▸ Written problem
Copy the data that follows exactly. Include no pictures.

start Data excerpt

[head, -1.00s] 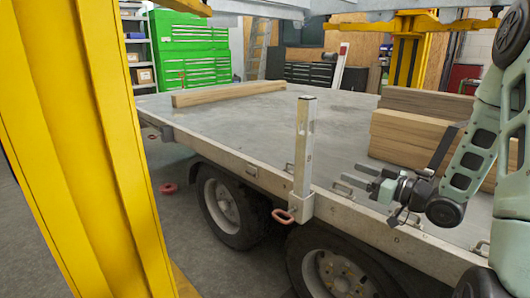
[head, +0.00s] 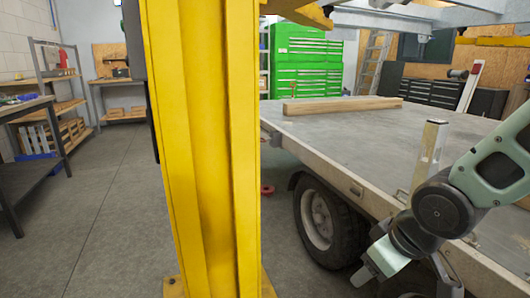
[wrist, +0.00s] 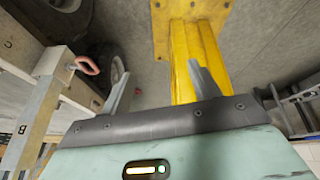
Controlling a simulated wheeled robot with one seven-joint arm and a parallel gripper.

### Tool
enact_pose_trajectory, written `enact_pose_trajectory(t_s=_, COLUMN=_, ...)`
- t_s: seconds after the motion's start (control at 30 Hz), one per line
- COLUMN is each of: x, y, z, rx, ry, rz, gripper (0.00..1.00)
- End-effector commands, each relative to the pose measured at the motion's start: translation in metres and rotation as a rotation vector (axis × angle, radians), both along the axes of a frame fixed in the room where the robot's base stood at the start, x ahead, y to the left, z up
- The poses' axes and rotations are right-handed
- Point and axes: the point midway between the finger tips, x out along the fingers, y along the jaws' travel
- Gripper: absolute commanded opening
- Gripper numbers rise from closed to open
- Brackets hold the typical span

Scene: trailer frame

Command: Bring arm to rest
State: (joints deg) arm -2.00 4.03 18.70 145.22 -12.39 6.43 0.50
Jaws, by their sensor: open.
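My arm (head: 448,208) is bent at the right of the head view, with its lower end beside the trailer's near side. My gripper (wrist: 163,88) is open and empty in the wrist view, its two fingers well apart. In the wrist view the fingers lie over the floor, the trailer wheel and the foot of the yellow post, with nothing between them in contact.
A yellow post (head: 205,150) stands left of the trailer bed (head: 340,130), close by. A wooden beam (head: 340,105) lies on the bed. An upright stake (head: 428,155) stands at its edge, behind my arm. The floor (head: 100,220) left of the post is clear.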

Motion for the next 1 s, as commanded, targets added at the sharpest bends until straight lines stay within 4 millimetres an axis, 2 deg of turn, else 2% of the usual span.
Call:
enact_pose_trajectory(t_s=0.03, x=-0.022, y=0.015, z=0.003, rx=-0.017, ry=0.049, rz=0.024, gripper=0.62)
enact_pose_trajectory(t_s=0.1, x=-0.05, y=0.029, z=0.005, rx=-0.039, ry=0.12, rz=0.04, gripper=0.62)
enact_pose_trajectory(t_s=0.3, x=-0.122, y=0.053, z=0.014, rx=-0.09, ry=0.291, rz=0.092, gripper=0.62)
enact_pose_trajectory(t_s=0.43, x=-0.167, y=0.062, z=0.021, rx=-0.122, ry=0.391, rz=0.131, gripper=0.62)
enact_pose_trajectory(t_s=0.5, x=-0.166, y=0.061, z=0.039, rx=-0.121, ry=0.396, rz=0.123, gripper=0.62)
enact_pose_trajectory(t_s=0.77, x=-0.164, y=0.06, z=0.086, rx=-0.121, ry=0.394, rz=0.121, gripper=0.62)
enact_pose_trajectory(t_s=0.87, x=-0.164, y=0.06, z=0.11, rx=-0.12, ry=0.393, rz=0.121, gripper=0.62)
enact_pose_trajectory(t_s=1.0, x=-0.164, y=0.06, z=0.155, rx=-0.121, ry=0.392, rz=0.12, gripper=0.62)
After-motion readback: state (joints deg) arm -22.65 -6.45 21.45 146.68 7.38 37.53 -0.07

end Data excerpt

▸ Result below
[head, -1.00s] 
[head, +0.00s] 
[wrist, +0.00s] 
Controlling a simulated wheeled robot with one seven-joint arm and a parallel gripper.

### Tool
enact_pose_trajectory, written `enact_pose_trajectory(t_s=_, COLUMN=_, ...)`
- t_s: seconds after the motion's start (control at 30 Hz), one per line
- COLUMN is each of: x, y, z, rx, ry, rz, gripper (0.00..1.00)
- End-effector commands, each relative to the pose measured at the motion's start: translation in metres and rotation as a rotation vector (axis × angle, radians), both along the axes of a frame fixed in the room where the robot's base stood at the start, x ahead, y to the left, z up
- The poses' axes and rotations are right-handed
- Point and axes: the point midway between the finger tips, x out along the fingers, y along the jaws' travel
- Gripper: absolute commanded opening
- Gripper numbers rise from closed to open
- Brackets hold the typical span

Scene: trailer frame

Command: Bring arm to rest
State: (joints deg) arm -2.00 4.03 18.70 145.22 -12.39 6.43 0.50
Jaws, by their sensor: open.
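My arm (head: 448,208) is bent at the right of the head view, with its lower end beside the trailer's near side. My gripper (wrist: 163,88) is open and empty in the wrist view, its two fingers well apart. In the wrist view the fingers lie over the floor, the trailer wheel and the foot of the yellow post, with nothing between them in contact.
A yellow post (head: 205,150) stands left of the trailer bed (head: 340,130), close by. A wooden beam (head: 340,105) lies on the bed. An upright stake (head: 428,155) stands at its edge, behind my arm. The floor (head: 100,220) left of the post is clear.

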Motion for the next 1 s, as commanded, targets added at the sharpest bends until straight lines stay within 4 millimetres an axis, 2 deg of turn, else 2% of the usual span.
Call:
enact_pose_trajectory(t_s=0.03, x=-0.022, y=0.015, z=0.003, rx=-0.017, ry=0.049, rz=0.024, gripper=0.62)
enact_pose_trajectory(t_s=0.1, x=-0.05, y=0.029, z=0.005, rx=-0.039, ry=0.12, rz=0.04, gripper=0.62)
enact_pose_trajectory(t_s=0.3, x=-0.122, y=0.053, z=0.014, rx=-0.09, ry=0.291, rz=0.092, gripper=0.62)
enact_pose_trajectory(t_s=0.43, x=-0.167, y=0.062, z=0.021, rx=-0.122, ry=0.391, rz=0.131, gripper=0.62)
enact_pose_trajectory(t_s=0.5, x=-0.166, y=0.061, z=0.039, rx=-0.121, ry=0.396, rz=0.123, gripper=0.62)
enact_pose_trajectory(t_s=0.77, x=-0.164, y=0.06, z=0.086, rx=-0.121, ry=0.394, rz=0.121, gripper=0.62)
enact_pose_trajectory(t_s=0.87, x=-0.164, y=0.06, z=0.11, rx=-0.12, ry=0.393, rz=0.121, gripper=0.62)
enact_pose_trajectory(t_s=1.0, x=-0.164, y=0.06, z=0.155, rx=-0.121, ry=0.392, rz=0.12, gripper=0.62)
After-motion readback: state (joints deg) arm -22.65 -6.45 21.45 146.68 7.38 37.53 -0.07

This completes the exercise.